Eh, ekstrim sekali ya pernyataan saya. Pernyataan saya yang sangat keren itu terinspirasi dari judul buku pakar marketing Jack Trout dan Al Ries “Differentiate or Die”. Terus, mengapa harus berbeda?
Begini ceritanya...
Beberapa waktu yang lalu, teman kuliah saya dengan terburu-buru mengumumkan di forum Blackberry Messenger kami bahwa sedang ada obral besar-besaran di sebuah pusat perbelanjaan di Bandung.
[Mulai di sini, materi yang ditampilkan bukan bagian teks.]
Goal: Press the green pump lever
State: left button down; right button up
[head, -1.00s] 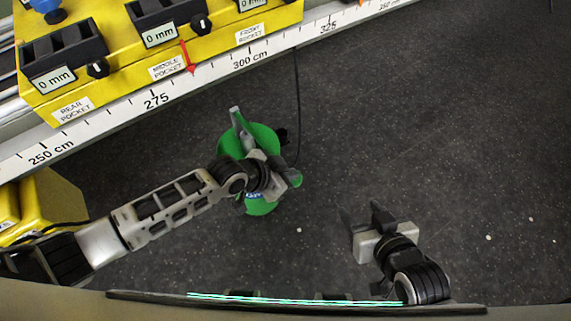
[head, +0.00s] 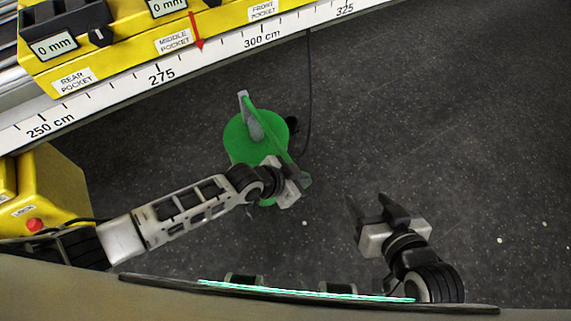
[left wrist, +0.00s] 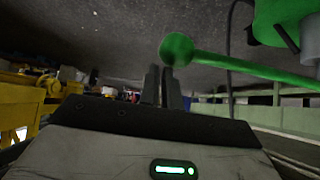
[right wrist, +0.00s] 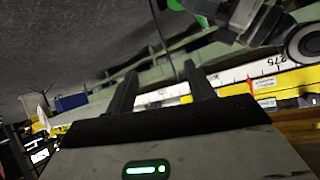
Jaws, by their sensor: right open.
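The green pump (head: 243,141) stands on the dark floor below the yellow bench in the head view. Its green lever (head: 277,143) slants from the grey upright at the top down to the right, ending beside my left gripper (head: 298,186). In the left wrist view the lever (left wrist: 240,66) crosses from the right and its ball end (left wrist: 177,48) shows just beyond the fingertips of my left gripper (left wrist: 164,72). Those fingers are close together with nothing seen between them. Whether they touch the lever is unclear. My right gripper (head: 370,203) is open and empty, right of the pump.
The yellow bench (head: 120,60) with a white ruler edge (head: 200,62) runs across the upper left. A dark cable (head: 309,90) hangs down behind the pump. A yellow box (head: 45,190) with a red button stands at the left. The floor (head: 450,130) at right is clear.

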Obral itu memberondong para pengunjung dengan bertumpuk baju-baju bermerk! GAP, Calvin Klein, Guess dan sebagainya; dari mulai kemeja hingga celana jeans dengan harga turun lima kali lipat dari harga asli. Teman saya menambahkan bahwa para pengunjung ramai mengerumuni tumpukan itu untuk mendapatkan baju bermerk favorit mereka dengan harga murah.
Sebagian orang men’dewa’kan merk atau dalam bahasa marketing sering banget disebut brand. Coba deh jawab pertanyaan saya, mana yang kamu pilih antara dua buah kemeja sama persis dari bahan, ukuran, harga dan kualitasnya, akan tetapi di salah satu kemeja tertera merk Guess?
Ada contoh lain, mana yang kamu pilih, dua orang cowo yang sama-sama ganteng, tinggi, pinter, kaya, rajin menabung, sementara yang satunya dikenal dengan nama Afgan Syahreza??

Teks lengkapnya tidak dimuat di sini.